Exercise objective —
Beneath this line sits some data. Return only its lines from the one holding "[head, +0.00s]" through the one holding "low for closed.", inclusive, exactly, with the images removed.

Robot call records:
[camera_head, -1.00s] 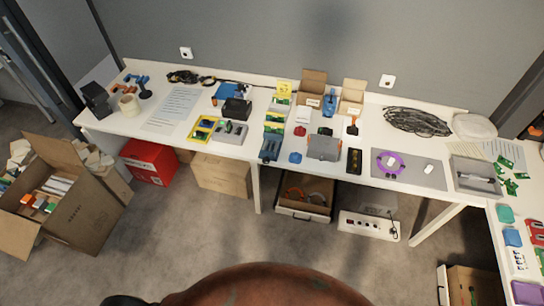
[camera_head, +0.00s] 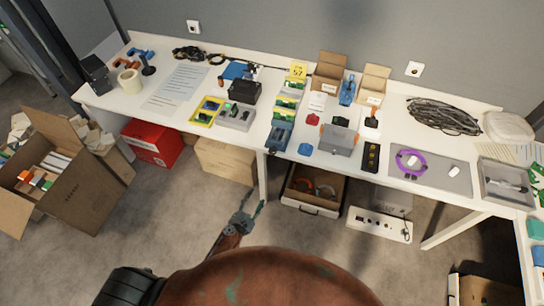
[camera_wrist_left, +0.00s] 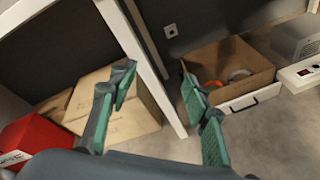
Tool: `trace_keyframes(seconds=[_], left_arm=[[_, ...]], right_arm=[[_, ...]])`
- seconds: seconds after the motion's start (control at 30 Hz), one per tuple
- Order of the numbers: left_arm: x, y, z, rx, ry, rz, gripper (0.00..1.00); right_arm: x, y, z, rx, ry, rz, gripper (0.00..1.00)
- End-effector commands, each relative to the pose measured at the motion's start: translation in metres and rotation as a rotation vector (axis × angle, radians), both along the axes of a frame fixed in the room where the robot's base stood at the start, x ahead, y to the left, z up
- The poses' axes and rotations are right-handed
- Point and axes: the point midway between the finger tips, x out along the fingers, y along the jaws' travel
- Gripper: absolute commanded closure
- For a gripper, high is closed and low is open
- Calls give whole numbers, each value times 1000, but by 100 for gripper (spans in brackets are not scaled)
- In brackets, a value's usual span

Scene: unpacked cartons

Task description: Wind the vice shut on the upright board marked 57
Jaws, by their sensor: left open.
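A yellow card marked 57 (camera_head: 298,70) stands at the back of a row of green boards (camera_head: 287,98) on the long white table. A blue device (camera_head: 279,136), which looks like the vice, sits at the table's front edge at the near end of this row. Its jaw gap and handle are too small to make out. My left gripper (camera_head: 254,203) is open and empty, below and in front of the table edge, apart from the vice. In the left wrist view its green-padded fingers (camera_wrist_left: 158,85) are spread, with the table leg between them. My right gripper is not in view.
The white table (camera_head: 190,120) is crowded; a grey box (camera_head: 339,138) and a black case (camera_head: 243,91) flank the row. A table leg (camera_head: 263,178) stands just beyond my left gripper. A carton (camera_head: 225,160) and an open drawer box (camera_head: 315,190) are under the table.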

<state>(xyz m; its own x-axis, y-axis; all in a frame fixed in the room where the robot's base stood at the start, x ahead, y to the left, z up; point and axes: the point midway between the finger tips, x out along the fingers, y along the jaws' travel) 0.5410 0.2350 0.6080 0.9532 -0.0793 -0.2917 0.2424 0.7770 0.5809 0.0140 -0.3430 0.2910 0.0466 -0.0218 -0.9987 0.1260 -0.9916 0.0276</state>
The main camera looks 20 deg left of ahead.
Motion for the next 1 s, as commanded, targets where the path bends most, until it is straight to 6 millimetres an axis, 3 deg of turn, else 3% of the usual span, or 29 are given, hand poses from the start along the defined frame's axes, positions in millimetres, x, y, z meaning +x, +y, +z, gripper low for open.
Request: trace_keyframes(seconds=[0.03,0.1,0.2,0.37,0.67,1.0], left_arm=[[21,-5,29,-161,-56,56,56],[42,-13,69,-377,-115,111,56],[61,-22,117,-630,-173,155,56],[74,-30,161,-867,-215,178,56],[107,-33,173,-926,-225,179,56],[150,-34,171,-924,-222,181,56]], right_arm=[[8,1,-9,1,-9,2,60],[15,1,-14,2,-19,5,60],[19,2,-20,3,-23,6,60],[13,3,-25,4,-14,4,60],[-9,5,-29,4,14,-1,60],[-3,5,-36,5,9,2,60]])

==

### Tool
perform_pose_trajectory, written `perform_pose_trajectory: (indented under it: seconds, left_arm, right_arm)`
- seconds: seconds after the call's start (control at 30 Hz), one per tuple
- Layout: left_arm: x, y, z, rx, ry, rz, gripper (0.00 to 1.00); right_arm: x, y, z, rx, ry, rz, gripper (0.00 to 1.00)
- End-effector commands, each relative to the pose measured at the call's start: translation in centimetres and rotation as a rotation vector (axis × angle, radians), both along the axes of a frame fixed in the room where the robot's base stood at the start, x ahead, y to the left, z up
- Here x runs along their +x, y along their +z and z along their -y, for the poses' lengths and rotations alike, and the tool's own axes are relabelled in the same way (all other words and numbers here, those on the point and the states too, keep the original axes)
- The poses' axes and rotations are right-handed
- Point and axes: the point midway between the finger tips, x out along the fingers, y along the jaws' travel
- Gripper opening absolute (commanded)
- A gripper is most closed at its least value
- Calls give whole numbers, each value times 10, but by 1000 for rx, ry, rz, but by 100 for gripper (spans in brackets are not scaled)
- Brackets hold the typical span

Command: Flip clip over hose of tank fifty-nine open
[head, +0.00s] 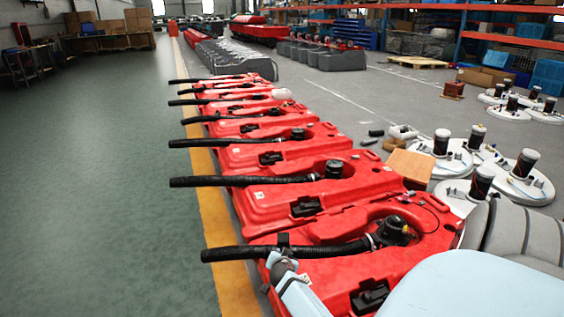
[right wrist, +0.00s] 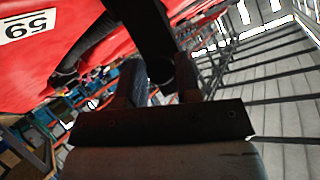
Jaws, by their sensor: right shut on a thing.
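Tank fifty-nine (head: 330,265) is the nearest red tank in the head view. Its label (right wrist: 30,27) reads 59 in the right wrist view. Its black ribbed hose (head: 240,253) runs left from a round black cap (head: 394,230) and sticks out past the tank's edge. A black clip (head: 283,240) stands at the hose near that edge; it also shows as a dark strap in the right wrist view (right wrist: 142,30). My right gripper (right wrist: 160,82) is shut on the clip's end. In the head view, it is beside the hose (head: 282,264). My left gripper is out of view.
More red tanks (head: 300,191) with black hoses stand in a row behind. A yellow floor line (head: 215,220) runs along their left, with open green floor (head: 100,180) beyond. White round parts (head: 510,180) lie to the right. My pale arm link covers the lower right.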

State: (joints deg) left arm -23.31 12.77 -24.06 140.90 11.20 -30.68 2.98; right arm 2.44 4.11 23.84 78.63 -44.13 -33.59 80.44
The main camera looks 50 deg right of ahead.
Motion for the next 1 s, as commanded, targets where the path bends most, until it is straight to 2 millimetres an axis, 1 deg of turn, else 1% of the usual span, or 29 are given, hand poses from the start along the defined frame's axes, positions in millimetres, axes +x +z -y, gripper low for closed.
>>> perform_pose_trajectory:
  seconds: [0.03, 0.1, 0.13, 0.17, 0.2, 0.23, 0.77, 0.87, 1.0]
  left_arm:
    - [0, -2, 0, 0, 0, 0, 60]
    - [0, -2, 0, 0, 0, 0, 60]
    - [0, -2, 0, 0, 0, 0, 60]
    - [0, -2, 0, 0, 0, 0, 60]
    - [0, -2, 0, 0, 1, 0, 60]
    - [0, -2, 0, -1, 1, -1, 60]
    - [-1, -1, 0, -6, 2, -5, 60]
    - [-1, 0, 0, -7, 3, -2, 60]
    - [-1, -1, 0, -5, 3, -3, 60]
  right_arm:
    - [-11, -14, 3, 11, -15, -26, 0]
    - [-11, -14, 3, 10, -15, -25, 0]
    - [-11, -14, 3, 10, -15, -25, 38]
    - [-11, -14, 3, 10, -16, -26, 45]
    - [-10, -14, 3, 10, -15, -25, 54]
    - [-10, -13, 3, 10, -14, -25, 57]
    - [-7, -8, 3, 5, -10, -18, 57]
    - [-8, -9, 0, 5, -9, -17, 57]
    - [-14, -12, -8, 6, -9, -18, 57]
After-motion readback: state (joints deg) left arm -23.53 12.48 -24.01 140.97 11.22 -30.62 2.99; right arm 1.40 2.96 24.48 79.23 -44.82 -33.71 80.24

Written response —
[head, +0.00s] 
[right wrist, +0.00s] 
Jaws, by their sensor: right shut on a thing.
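Tank fifty-nine (head: 330,265) is the nearest red tank in the head view. Its label (right wrist: 30,27) reads 59 in the right wrist view. Its black ribbed hose (head: 240,253) runs left from a round black cap (head: 394,230) and sticks out past the tank's edge. A black clip (head: 283,240) stands at the hose near that edge; it also shows as a dark strap in the right wrist view (right wrist: 142,30). My right gripper (right wrist: 160,82) is shut on the clip's end. In the head view, it is beside the hose (head: 282,264). My left gripper is out of view.
More red tanks (head: 300,191) with black hoses stand in a row behind. A yellow floor line (head: 215,220) runs along their left, with open green floor (head: 100,180) beyond. White round parts (head: 510,180) lie to the right. My pale arm link covers the lower right.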

State: (joints deg) left arm -23.31 12.77 -24.06 140.90 11.20 -30.68 2.98; right arm 2.44 4.11 23.84 78.63 -44.13 -33.59 80.44
The main camera looks 50 deg right of ahead.
Motion for the next 1 s, as commanded, targets where the path bends most, until it is straight to 2 millimetres an axis, 1 deg of turn, else 1% of the usual span, or 29 are given, hand poses from the start along the defined frame's axes, positions in millimetres, axes +x +z -y, gripper low for closed.

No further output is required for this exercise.